Le jeune normalien s’interroge au début : le chef d’orchestre n’en fait-il pas trop ? La question restera sans réponse, car le chef d’orchestre, lui, continue : il sait qu’il faudra toute son énergie pour galvaniser les musiciens et pour faire passer dans le grand corps inerte de l’administration ces quelques moments d’incandescence et de passion qui permettront de rencontrer l’Histoire à la tribune de l’ONU.
Le portrait de Blain et Lanzac est à la fois tendre et féroce, incroyablement vivant - comme si la réalité du personnage ne pouvait pas être captée sans une déformation épique et caricaturale. On n’avait pas vu une telle symbiose entre une figure publique et sa marionnette depuis le Chirac des « Guignols de l’Info ».
Pour donner encore plus de vie à leur créature, Blain et Lanzac recourent à un procédé intéressant : ils multiplient les angles de vision sur le ministre. Il y a Taillard de Vorms saisi en direct, mais aussi un Taillard fantasmé qui hante les rêves d’Arthur sous la forme d’un super-héros tragi-comique, Taillard reflété dans la physionomie de son père, Taillard envahissant le visage d’Arthur qui l’imite par un mimétisme inconscient, etc. Cette multiplication des plans de réalité donne au personnage un relief et une profondeur saisissants.
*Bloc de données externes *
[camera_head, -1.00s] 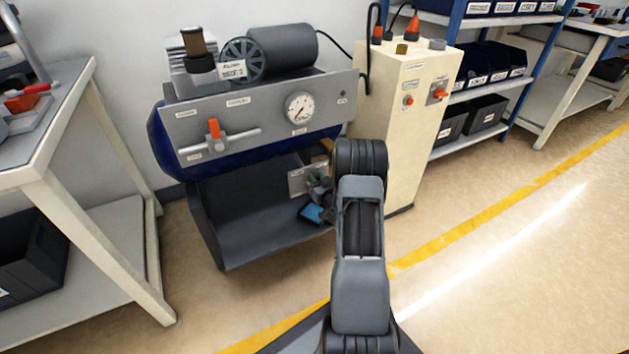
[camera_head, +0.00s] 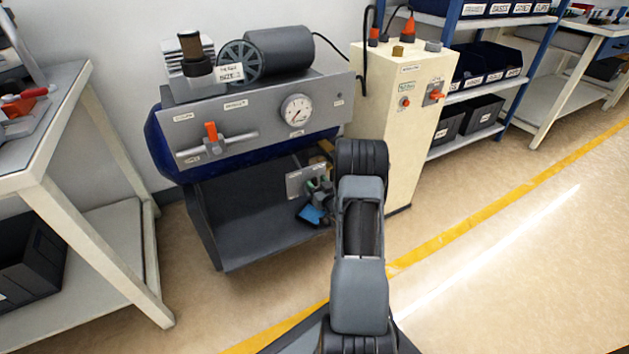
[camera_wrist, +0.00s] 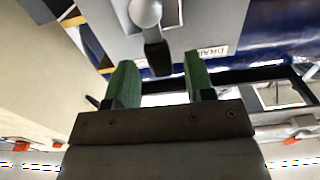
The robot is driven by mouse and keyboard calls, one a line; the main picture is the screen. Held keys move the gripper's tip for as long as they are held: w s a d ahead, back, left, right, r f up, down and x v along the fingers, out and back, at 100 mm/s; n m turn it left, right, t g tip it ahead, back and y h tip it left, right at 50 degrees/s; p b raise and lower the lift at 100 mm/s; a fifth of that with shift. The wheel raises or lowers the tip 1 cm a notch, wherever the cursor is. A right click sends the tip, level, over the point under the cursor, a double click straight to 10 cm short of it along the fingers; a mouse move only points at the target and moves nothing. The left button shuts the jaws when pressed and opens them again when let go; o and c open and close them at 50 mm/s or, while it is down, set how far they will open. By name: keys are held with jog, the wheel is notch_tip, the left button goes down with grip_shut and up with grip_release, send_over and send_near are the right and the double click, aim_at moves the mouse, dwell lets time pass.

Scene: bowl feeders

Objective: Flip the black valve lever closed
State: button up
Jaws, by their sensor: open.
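The black valve lever (camera_wrist: 157,57) shows in the wrist view, hanging from a round silver valve hub (camera_wrist: 145,12) beside a label reading DRAIN (camera_wrist: 212,51). My gripper (camera_wrist: 159,64) is open, with its two green fingers apart. The lever's free end appears between the fingertips, touching neither finger in the picture; I cannot tell the exact depth. In the head view my gripper (camera_head: 318,192) is small and partly behind my arm, by a small plate (camera_head: 300,183) under the compressor panel. The lever cannot be made out there.
The compressor panel (camera_head: 240,120) carries a gauge (camera_head: 296,110) and an orange-handled valve (camera_head: 211,131). A cream cabinet (camera_head: 398,130) stands close on the right. A workbench (camera_head: 60,130) is at the left. Floor is open at the front right.

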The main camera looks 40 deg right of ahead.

Presque à chaque page, Quai d’Orsay fourmille de trouvailles et de détails d’une justesse savoureuse. Nous ne chercherons pas à en rendre compte : ils appartiennent à chaque lecteur, ils font partie des secrets que l’œil absorbe silencieusement et qui forment le trésor de la lecture.
Bref, avec le Tome I de ces Chroniques diplomatiques, Blain et Lanzac signent un ouvrage élégant, original et attachant. On attend avec impatience la suite des aventures de Taillard de Vorms, au Quai d’Orsay, à Matignon, ou ailleurs.